Source data ▸

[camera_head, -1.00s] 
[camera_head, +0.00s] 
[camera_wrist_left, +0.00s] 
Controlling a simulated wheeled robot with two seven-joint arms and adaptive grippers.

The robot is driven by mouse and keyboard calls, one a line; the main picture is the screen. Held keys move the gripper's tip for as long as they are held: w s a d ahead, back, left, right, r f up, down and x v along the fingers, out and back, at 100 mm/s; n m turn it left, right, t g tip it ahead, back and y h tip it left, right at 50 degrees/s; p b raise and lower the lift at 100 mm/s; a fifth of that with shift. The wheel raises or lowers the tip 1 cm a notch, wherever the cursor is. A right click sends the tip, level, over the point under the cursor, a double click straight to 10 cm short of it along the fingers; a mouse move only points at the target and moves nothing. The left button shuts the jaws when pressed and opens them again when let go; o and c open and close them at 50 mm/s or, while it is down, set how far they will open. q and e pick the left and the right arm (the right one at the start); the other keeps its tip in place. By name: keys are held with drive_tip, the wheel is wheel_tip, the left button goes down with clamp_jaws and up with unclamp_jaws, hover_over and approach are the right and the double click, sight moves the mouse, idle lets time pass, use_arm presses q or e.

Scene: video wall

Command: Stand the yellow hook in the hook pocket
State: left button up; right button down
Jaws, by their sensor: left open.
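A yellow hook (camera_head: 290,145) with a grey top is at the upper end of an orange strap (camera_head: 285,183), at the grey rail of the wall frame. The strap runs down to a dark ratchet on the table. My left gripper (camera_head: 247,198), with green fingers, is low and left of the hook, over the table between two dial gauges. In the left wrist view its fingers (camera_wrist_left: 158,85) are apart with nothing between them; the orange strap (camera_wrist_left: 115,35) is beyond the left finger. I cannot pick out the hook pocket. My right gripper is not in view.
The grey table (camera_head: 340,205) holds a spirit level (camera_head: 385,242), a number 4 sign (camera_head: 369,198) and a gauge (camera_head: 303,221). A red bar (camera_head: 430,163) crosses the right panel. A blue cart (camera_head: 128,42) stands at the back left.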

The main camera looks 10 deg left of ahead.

Work to do ▸
Would you give again, word for word, every line from the one with "Scene: video wall" through the final line of the listing above?

Correct response ▸
Scene: video wall

Command: Stand the yellow hook in the hook pocket
State: left button up; right button down
Jaws, by their sensor: left open.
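A yellow hook (camera_head: 290,145) with a grey top is at the upper end of an orange strap (camera_head: 285,183), at the grey rail of the wall frame. The strap runs down to a dark ratchet on the table. My left gripper (camera_head: 247,198), with green fingers, is low and left of the hook, over the table between two dial gauges. In the left wrist view its fingers (camera_wrist_left: 158,85) are apart with nothing between them; the orange strap (camera_wrist_left: 115,35) is beyond the left finger. I cannot pick out the hook pocket. My right gripper is not in view.
The grey table (camera_head: 340,205) holds a spirit level (camera_head: 385,242), a number 4 sign (camera_head: 369,198) and a gauge (camera_head: 303,221). A red bar (camera_head: 430,163) crosses the right panel. A blue cart (camera_head: 128,42) stands at the back left.

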The main camera looks 10 deg left of ahead.

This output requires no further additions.